- [TASK DIRECTIONS]: Copy everything in the data below exactly except the pictures.

- [SUPPLIED DATA]:
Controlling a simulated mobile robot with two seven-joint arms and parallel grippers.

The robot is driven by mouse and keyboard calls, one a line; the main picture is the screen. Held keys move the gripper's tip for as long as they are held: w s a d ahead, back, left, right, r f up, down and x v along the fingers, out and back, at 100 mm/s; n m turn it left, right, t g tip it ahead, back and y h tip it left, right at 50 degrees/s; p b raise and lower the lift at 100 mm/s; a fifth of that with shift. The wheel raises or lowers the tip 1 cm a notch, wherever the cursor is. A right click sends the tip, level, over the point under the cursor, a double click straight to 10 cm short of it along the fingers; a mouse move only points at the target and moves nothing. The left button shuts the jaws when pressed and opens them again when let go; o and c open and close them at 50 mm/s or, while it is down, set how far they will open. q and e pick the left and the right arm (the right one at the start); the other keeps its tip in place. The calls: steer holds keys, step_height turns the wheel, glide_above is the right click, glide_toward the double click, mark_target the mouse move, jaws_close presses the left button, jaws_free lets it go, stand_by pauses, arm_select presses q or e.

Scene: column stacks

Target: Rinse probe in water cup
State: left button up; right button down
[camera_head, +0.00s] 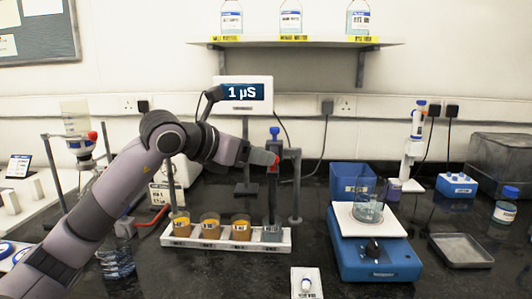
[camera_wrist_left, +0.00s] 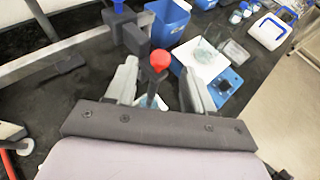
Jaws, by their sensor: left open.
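The upright probe (camera_head: 274,132) has a blue top and a dark, slim body, and stands above the rightmost cup of the row. That cup (camera_head: 271,234) looks clear and greyish, like water. I cannot tell whether the probe's tip is in it. My left gripper (camera_head: 272,159) is at the probe's holder, just below the blue top. In the left wrist view its two grey fingers (camera_wrist_left: 158,90) are spread apart, with a red knob (camera_wrist_left: 159,60) on a dark stem between them, not clamped. The meter (camera_head: 243,93) reads 1 µS. My right gripper does not show.
A post (camera_head: 296,190) stands right of the probe. A blue balance (camera_head: 374,260) with a beaker (camera_head: 369,209) is further right. A small white holder (camera_head: 307,284) lies in front.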

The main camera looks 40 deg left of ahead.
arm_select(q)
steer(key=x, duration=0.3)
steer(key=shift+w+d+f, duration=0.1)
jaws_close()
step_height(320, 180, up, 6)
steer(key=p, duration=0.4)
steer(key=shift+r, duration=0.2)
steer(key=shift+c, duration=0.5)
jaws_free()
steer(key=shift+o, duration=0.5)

- [OUTPUT BELOW]:
Controlling a simulated mobile robot with two seven-joint arms and parallel grippers.

The robot is driven by mouse and keyboard calls, one a line; the main picture is the screen. Held keys move the gripper's tip for as long as they are held: w s a d ahead, back, left, right, r f up, down and x v along the fingers, out and back, at 100 mm/s; n m turn it left, right, t g tip it ahead, back and y h tip it left, right at 50 degrees/s; p b raise and lower the lift at 100 mm/s; a fifth of that with shift. The wheel raises or lowers the tip 1 cm a notch, wherever the cursor is. A right click sends the tip, level, over the point under the cursor, a double click straight to 10 cm short of it along the fingers; a mouse move only points at the target and moves nothing. The left button shuts the jaws when pressed and opens them again when let go; o and c open and close them at 50 mm/s or, while it is down, set how far they will open. q and e pick the left and the right arm (the right one at the start); the other keeps its tip in place. The calls: steer holds keys, step_height turns the wheel, glide_above is the right click, glide_toward the double click, mark_target the mouse move, jaws_close presses the left button, jaws_free lets it go, stand_by pauses, arm_select presses q or e.

Scene: column stacks

Target: Rinse probe in water cup
State: left button up; right button down
[camera_head, +0.00s] 
[camera_wrist_left, +0.00s] 
Jaws, by their sensor: left open.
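The upright probe (camera_head: 274,132) has a blue top and a dark, slim body, and stands above the rightmost cup of the row. That cup (camera_head: 271,234) looks clear and greyish, like water. I cannot tell whether the probe's tip is in it. My left gripper (camera_head: 272,159) is at the probe's holder, just below the blue top. In the left wrist view its two grey fingers (camera_wrist_left: 158,90) are spread apart, with a red knob (camera_wrist_left: 159,60) on a dark stem between them, not clamped. The meter (camera_head: 243,93) reads 1 µS. My right gripper does not show.
A post (camera_head: 296,190) stands right of the probe. A blue balance (camera_head: 374,260) with a beaker (camera_head: 369,209) is further right. A small white holder (camera_head: 307,284) lies in front.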

The main camera looks 40 deg left of ahead.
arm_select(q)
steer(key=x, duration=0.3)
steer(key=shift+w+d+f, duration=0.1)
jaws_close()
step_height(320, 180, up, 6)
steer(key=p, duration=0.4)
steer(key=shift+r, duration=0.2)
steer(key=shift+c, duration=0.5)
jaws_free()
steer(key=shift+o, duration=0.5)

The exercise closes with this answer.